To find the sum of the expression \((x + \frac{1}{x})^3 + (x^2 + \frac{1}{x^2})^3 + \ldots + (x^n + \frac{1}{x^n})^3\), we can break it down step by step. This involves recognizing patterns in the powers of \(x\) and their reciprocals, and how they relate to each other. Let's delve into the details.
Understanding the Components
First, we need to analyze the term \((x^k + \frac{1}{x^k})^3\) for any integer \(k\). We can use the binomial expansion to simplify this expression:
Binomial Expansion
The binomial expansion of \((a + b)^3\) is given by:
- \(a^3 + 3a^2b + 3ab^2 + b^3\)
In our case, let \(a = x^k\) and \(b = \frac{1}{x^k}\).
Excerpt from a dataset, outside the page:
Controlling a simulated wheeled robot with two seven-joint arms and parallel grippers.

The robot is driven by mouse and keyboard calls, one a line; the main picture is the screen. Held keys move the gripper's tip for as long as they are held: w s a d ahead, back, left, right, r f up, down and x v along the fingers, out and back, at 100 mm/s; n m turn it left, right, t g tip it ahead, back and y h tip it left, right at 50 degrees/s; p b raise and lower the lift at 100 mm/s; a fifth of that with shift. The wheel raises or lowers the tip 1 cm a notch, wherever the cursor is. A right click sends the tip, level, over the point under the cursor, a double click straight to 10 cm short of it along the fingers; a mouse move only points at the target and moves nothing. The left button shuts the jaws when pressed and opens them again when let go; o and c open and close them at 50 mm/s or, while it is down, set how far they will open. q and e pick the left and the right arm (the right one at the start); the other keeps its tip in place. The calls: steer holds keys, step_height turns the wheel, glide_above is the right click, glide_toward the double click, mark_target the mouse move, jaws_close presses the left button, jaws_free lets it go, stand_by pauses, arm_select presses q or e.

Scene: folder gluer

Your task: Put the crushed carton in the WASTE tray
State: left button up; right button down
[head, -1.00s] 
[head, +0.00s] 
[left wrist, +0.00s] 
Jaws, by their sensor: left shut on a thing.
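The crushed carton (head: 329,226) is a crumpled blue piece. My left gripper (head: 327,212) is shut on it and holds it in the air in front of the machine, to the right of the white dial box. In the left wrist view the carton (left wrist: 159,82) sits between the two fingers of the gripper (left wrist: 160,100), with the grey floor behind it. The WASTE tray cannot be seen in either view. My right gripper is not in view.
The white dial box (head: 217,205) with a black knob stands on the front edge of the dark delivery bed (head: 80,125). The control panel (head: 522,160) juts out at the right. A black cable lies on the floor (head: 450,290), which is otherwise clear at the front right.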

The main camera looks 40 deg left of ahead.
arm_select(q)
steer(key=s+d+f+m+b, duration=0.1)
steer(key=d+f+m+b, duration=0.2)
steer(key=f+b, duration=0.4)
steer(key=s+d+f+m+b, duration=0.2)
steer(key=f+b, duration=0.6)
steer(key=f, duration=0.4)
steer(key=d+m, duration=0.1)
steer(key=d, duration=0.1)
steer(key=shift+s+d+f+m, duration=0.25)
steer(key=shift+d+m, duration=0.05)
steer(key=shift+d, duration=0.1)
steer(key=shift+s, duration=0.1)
Thus, we have:
\((x^k + \frac{1}{x^k})^3 = (x^k)^3 + 3(x^k)^2(\frac{1}{x^k}) + 3(x^k)(\frac{1}{x^k})^2 + (\frac{1}{x^k})^3\)
This simplifies to:
\(x^{3k} + 3x^{k} + 3\frac{1}{x^{k}} + \frac{1}{x^{3k}}\)
Summing the Series
Now, we can express the entire sum as follows:
\(\sum_{k=1}^{n} (x^k + \frac{1}{x^k})^3 = \sum_{k=1}^{n} \left( x^{3k} + 3x^{k} + 3\frac{1}{x^{k}} + \frac{1}{x^{3k}} \right)\)
This can be separated into four distinct sums:
- \(\sum_{k=1}^{n} x^{3k}\)
- \(3\sum_{k=1}^{n} x^{k}\)
- \(3\sum_{k=1}^{n} \frac{1}{x^{k}}\)
- \(\sum_{k=1}^{n} \frac{1}{x^{3k}}\)
Calculating Each Sum
Each of these sums can be calculated using the formula for the sum of a geometric series:
\(S_n = a \frac{1 - r^n}{1 - r}\), where \(a\) is the first term and \(r\) is the common ratio.
First Sum: \( \sum_{k=1}^{n} x^{3k} \)
Here, \(a = x^3\) and \(r = x^3\):
\(\sum_{k=1}^{n} x^{3k} = x^3 \frac{1 - (x^3)^n}{1 - x^3} = \frac{x^3(1 - x^{3n})}{1 - x^3}\)
Second Sum: \( 3\sum_{k=1}^{n} x^{k} \)
For this sum, \(a = x\) and \(r = x\):
\(3\sum_{k=1}^{n} x^{k} = 3x \frac{1 - x^n}{1 - x}\)
Third Sum: \( 3\sum_{k=1}^{n} \frac{1}{x^{k}} \)
In this case, \(a = \frac{1}{x}\) and \(r = \frac{1}{x}\):
\(3\sum_{k=1}^{n} \frac{1}{x^{k}} = 3 \frac{\frac{1}{x}(1 - \frac{1}{x^n})}{1 - \frac{1}{x}} = \frac{3(1 - \frac{1}{x^n})}{x - 1}\)
Fourth Sum: \( \sum_{k=1}^{n} \frac{1}{x^{3k}} \)
Here, \(a = \frac{1}{x^3}\) and \(r = \frac{1}{x^3}\):
\(\sum_{k=1}^{n} \frac{1}{x^{3k}} = \frac{\frac{1}{x^3}(1 - \frac{1}{x^{3n}})}{1 - \frac{1}{x^3}} = \frac{\frac{1}{x^3}(1 - \frac{1}{x^{3n}})}{\frac{x^3 - 1}{x^3}} = \frac{1 - \frac{1}{x^{3n}}}{x^3 - 1}\)
Final Expression
Combining all these results gives us the complete sum:
\(S = \frac{x^3(1 - x^{3n})}{1 - x^3} + 3x \frac{1 - x^n}{1 - x} + \frac{3(1 - \frac{1}{x^n})}{x - 1} + \frac{1 - \frac{1}{x^{3n}}}{x^3 - 1}\)
This expression encapsulates the sum of the series you were interested in. Each component reflects the contributions from the various powers of \(x\) and their reciprocals, showcasing the beauty of algebraic manipulation and the power of geometric series.